…Tai, short with round glasses, was leaving a bank after collecting his pension when the car bomb detonated. “It was a huge explosion,” he said, as ambulances carrying the injured sped past. “My head and face were full of dust and ash from the burning books.”
Imad Abbas, 39, a burly man with thinning hair, was in his stationery shop when he heard the explosion. Shelves and boxes fell on his head, he recalled. The electricity went off. Outside, a car burned. Then his store caught fire.
He ran upstairs to the balcony and began shouting for help. Fifteen minutes later, he was rescued by firemen. One of them placed Abbas on his back and carried him down, depositing him near a corpse covered with a blanket.
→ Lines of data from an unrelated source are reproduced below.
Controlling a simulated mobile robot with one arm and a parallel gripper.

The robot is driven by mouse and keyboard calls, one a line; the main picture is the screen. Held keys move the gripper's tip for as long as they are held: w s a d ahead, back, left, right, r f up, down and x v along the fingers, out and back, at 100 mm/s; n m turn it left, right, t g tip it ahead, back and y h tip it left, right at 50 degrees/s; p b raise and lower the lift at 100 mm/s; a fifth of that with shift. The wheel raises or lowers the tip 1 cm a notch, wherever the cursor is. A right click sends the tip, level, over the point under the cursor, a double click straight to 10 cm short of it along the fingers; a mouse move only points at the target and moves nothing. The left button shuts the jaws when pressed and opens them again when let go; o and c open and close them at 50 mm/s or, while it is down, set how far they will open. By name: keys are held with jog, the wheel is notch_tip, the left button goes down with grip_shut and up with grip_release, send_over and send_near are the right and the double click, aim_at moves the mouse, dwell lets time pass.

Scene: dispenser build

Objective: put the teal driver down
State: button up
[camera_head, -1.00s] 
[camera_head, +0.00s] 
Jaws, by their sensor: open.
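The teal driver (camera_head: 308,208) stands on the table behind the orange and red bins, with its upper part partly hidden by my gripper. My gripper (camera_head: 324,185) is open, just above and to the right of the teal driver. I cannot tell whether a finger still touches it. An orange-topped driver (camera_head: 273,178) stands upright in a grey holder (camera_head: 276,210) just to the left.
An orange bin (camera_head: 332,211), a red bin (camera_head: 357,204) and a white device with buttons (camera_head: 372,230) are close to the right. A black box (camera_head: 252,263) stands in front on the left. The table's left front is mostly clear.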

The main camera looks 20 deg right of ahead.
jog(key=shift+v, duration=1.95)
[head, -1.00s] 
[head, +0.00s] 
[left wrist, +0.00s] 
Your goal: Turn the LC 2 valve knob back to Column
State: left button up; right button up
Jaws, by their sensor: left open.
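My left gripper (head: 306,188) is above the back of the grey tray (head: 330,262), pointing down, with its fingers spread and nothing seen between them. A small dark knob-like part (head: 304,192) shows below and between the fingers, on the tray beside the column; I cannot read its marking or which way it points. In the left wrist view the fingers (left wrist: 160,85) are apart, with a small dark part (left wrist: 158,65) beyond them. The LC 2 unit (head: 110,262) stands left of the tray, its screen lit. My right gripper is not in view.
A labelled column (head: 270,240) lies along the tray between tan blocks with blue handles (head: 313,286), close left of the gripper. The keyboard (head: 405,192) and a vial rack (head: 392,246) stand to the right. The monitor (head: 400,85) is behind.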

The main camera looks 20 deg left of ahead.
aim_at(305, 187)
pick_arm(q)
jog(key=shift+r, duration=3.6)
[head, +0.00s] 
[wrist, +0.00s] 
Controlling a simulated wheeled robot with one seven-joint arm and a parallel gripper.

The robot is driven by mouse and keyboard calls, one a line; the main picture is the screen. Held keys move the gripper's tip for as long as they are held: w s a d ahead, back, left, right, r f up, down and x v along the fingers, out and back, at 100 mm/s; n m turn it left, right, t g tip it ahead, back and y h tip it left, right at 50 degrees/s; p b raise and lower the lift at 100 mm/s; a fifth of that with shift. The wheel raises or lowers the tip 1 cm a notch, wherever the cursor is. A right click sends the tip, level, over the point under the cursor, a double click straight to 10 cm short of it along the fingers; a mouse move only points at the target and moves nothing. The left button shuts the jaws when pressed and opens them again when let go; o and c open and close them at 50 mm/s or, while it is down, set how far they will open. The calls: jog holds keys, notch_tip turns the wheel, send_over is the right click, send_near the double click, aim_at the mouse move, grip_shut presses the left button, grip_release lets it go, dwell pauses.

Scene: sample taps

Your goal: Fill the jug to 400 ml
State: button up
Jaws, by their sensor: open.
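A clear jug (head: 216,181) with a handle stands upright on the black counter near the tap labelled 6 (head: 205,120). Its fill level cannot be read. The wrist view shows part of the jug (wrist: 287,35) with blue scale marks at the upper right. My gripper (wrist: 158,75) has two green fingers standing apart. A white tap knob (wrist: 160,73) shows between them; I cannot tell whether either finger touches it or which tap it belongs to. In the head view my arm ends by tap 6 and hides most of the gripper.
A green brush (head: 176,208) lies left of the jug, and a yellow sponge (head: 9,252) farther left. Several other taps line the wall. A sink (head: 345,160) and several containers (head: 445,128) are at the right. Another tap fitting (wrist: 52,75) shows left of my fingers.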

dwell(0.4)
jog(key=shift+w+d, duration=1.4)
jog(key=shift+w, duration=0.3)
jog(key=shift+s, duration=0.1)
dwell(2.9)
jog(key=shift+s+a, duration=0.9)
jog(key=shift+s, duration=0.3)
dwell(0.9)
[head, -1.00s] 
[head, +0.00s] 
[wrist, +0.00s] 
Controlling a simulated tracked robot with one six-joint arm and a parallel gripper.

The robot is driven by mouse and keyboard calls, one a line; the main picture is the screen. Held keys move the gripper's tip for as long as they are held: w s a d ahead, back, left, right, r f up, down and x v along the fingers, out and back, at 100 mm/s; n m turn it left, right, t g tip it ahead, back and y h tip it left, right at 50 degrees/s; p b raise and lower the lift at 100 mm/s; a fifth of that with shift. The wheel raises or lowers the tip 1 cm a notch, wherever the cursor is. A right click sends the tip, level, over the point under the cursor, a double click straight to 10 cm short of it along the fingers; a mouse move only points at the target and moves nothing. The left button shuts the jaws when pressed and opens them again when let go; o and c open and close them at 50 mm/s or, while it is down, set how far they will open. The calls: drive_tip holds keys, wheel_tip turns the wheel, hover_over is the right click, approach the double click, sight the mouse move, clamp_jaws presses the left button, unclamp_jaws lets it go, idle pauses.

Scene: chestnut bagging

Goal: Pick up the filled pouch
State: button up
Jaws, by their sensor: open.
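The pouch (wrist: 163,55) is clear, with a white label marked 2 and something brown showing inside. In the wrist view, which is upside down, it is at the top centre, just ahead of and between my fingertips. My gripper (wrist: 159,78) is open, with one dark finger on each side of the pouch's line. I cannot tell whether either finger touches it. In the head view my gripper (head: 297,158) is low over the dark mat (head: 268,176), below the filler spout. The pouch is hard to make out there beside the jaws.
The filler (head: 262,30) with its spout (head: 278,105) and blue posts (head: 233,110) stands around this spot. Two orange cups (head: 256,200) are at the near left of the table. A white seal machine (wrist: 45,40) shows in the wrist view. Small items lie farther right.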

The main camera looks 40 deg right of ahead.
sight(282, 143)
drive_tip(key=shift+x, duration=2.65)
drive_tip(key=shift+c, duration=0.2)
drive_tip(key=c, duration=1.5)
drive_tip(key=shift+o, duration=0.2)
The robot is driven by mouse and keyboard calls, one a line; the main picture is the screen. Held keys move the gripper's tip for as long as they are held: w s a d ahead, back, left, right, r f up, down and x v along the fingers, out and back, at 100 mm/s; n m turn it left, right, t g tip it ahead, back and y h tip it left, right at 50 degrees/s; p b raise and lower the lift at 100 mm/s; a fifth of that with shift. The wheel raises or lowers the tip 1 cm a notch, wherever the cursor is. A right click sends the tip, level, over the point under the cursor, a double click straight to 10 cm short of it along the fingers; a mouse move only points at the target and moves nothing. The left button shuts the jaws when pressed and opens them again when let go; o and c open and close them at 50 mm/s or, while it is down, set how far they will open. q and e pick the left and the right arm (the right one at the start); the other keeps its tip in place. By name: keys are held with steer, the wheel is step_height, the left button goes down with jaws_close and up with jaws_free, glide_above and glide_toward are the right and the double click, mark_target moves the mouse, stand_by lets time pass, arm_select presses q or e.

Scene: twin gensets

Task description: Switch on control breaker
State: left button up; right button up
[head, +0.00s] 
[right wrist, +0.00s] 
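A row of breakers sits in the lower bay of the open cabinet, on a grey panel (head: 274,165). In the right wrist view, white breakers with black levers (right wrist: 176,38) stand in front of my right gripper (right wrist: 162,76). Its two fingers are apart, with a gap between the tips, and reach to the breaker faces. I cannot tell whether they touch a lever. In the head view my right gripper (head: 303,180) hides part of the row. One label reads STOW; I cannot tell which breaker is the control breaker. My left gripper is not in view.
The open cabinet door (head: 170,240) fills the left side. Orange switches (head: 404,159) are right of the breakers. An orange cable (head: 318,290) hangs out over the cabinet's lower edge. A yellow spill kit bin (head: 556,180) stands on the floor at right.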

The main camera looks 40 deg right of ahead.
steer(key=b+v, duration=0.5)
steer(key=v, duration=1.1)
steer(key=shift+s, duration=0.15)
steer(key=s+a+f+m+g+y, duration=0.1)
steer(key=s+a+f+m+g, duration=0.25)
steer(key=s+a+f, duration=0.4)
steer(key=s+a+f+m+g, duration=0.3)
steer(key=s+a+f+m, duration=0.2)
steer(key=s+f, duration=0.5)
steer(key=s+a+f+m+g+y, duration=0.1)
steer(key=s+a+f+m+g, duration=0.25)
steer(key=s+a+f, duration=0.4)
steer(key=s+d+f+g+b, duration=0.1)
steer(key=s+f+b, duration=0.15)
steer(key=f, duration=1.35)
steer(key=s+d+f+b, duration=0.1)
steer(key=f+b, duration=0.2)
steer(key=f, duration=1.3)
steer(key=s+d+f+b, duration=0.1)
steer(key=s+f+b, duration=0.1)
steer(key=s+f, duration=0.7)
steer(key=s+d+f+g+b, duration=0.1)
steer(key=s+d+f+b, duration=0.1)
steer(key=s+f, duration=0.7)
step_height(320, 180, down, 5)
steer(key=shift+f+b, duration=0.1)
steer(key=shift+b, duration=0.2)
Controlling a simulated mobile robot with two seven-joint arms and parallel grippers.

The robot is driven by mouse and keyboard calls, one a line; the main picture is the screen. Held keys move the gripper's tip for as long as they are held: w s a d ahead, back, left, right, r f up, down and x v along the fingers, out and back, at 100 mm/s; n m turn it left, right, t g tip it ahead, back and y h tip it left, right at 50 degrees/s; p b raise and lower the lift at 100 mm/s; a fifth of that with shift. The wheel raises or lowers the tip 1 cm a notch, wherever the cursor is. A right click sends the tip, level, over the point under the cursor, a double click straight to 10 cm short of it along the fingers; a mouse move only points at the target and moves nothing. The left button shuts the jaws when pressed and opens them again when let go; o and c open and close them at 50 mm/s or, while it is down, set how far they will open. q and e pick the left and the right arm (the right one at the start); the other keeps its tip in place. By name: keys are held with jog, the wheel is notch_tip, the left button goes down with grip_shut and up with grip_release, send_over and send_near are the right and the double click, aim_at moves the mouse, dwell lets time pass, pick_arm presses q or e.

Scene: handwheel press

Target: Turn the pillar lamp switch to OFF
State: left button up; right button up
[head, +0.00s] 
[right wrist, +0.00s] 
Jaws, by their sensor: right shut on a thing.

“I just returned from the dead,” Abbas said.
When Saddam Hussein was in power, Mutanabi Street exuded a defiant spirit that reverberated through its bookstores and the famed Shabandar Cafe. Here, intellectuals, over cups of sweet tea, engaged in lively debates.
But in recent months, the street had become a casualty of Iraq’s incessant violence. As thousands of educated Iraqis left, many of the original booksellers closed shop. Others were kidnapped or killed. Many fled the country. Checkpoints, street closings and a Friday curfew kept customers away.
Still, the street was a hive of activity in the mornings, mostly because of a brisk trade in stationery products. Abbas said he believes that’s why the street was attacked.
“They want to drive down the trade of Iraq,” he said of the perpetrators. “They are trying to humiliate our history and humiliate our people.”